• _TASK STATEMENT_
Transcribe each line exactly.

• _DATA BLOCK_
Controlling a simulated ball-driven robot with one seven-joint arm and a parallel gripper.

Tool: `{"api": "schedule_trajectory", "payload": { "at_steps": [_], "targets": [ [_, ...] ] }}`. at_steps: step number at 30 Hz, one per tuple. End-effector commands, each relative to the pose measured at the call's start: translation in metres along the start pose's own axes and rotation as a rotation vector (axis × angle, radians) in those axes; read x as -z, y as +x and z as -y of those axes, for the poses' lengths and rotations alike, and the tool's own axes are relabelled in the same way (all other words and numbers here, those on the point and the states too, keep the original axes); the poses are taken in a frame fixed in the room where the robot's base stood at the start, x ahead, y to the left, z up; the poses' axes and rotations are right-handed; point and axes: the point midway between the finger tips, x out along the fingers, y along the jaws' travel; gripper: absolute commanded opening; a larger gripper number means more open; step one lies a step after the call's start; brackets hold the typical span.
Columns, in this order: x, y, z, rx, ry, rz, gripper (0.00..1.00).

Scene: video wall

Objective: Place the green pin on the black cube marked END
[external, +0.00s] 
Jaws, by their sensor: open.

• _EXERCISE SOLUTION_
Controlling a simulated ball-driven robot with one seven-joint arm and a parallel gripper.

Tool: `{"api": "schedule_trajectory", "payload": { "at_steps": [_], "targets": [ [_, ...] ] }}`. at_steps: step number at 30 Hz, one per tuple. End-effector commands, each relative to the pose measured at the call's start: translation in metres along the start pose's own axes and rotation as a rotation vector (axis × angle, radians) in those axes; read x as -z, y as +x and z as -y of those axes, for the poses' lengths and rotations alike, and the tool's own axes are relabelled in the same way (all other words and numbers here, those on the point and the states too, keep the original axes); the poses are taken in a frame fixed in the room where the robot's base stood at the start, x ahead, y to the left, z up; the poses' axes and rotations are right-handed; point and axes: the point midway between the finger tips, x out along the fingers, y along the jaws' travel; gripper: absolute commanded opening; a larger gripper number means more open; step one lies a step after the call's start; brackets hold the typical span.
Columns, in this order: x, y, z, rx, ry, rz, gripper (0.00..1.00).

Scene: video wall

Objective: Place the green pin on the black cube marked END
[external, +0.00s] 
Jaws, by their sensor: open.

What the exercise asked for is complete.